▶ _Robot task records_
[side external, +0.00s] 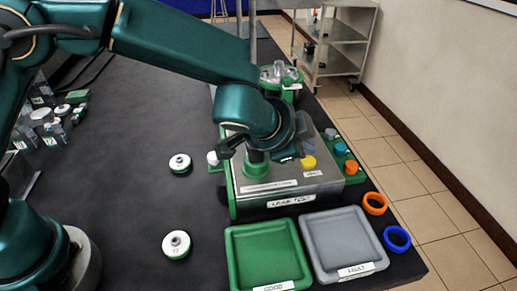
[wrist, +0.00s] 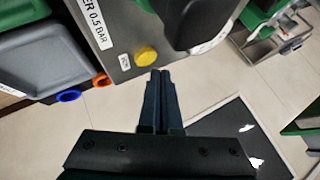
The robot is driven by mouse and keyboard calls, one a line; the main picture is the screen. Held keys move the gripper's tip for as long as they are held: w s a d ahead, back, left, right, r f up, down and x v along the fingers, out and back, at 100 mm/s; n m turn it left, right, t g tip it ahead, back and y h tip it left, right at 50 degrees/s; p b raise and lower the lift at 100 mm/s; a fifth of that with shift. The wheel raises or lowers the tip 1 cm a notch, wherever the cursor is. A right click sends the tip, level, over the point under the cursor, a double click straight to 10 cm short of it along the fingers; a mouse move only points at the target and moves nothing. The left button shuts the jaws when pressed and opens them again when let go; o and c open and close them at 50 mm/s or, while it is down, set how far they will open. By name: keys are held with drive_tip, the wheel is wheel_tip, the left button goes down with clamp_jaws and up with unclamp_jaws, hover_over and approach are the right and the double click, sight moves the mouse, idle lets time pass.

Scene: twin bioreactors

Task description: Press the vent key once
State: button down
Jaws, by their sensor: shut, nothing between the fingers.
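The yellow round key (side external: 308,162) sits on the top of the grey bioreactor unit (side external: 318,187), with a small white label (side external: 312,174) beside it that is too small to read surely. In the wrist view the yellow key (wrist: 146,56) lies just beyond and slightly left of my fingertips. My gripper (wrist: 160,72) is shut and empty, its two fingers together. It appears apart from the key, though its height over the panel is hard to judge. In the side view my wrist hides part of the unit and most of the fingers.
A green tray (side external: 234,262) and a grey tray (side external: 311,261) stand in front of the unit. Orange (side external: 374,203) and blue (side external: 397,238) rings lie at right. Two white-topped round pieces (side external: 180,163) (side external: 176,244) lie on the dark bench at left. Coloured knobs (side external: 351,167) line the unit's right side.

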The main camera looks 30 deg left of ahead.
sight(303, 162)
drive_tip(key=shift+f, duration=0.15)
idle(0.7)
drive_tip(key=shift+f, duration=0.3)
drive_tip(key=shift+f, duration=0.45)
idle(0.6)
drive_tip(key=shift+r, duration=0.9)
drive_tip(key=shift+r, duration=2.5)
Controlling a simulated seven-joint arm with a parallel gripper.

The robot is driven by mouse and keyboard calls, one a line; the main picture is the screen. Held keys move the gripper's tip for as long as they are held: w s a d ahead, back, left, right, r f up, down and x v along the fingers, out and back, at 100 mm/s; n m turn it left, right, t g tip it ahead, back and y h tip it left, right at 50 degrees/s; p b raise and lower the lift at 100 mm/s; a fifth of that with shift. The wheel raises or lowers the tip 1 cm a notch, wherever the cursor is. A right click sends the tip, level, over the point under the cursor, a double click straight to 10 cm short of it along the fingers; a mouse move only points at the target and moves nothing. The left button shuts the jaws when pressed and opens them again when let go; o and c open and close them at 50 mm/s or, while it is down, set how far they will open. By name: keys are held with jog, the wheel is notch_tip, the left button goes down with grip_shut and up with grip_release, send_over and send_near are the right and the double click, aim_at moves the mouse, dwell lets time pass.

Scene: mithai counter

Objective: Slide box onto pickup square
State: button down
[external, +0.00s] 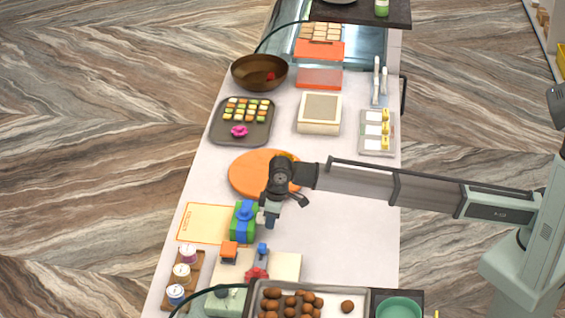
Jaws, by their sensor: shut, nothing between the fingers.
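The box (237,229) is green with a blue ribbon and bow. It stands upright on the white counter, at the right part of the pickup square (202,224), a cream mat with an orange border. The box hides the square's right side, so I cannot tell how much of the box rests on it. My gripper (270,222) is shut and empty, pointing down just right of the box. I cannot tell whether the fingers touch it.
An orange round board (245,172) lies behind the gripper. Small orange (229,252) and blue (262,250) items stand in front of the box. Jars on a wooden rack (188,262) and a tray of brown balls (345,290) are nearer. The counter right of the gripper is clear.

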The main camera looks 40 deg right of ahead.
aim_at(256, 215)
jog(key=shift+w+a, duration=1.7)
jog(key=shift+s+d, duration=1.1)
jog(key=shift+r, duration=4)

▶ _Short problem_
Show the lines where the word "Scene" appears in the entries.

▶ _Result for this task_
Scene: twin bioreactors
Scene: mithai counter

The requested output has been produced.